= Material =
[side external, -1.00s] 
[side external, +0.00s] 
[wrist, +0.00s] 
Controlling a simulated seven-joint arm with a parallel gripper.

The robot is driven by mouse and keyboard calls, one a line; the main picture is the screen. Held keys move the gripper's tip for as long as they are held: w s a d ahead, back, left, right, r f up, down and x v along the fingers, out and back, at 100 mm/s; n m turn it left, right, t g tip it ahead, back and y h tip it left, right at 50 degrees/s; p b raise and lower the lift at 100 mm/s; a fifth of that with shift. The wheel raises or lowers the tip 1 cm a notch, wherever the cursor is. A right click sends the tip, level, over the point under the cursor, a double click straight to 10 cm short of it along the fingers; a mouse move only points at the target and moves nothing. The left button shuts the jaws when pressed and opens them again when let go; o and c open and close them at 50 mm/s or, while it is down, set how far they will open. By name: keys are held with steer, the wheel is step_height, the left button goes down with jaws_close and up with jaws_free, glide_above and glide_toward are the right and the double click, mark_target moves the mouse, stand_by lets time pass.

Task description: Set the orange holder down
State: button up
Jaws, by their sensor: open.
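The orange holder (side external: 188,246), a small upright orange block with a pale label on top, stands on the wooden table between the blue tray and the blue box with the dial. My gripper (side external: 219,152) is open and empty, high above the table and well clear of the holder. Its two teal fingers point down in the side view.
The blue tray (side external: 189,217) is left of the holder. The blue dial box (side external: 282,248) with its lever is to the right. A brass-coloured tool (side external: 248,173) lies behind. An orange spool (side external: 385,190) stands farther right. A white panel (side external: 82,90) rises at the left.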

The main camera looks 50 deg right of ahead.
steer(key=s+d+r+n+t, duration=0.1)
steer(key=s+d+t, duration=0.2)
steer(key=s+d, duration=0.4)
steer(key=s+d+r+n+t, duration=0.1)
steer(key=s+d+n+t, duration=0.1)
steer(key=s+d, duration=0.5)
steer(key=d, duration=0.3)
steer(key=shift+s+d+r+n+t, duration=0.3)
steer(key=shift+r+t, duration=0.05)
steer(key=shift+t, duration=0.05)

= To do =
Starting at the top of the data above, repeat every line exactly until the line containing "State: button up" has been given, then stop.

= Full response =
[side external, -1.00s] 
[side external, +0.00s] 
[wrist, +0.00s] 
Controlling a simulated seven-joint arm with a parallel gripper.

The robot is driven by mouse and keyboard calls, one a line; the main picture is the screen. Held keys move the gripper's tip for as long as they are held: w s a d ahead, back, left, right, r f up, down and x v along the fingers, out and back, at 100 mm/s; n m turn it left, right, t g tip it ahead, back and y h tip it left, right at 50 degrees/s; p b raise and lower the lift at 100 mm/s; a fifth of that with shift. The wheel raises or lowers the tip 1 cm a notch, wherever the cursor is. A right click sends the tip, level, over the point under the cursor, a double click straight to 10 cm short of it along the fingers; a mouse move only points at the target and moves nothing. The left button shuts the jaws when pressed and opens them again when let go; o and c open and close them at 50 mm/s or, while it is down, set how far they will open. By name: keys are held with steer, the wheel is step_height, the left button goes down with jaws_close and up with jaws_free, glide_above and glide_toward are the right and the double click, mark_target moves the mouse, stand_by lets time pass.

Task description: Set the orange holder down
State: button up

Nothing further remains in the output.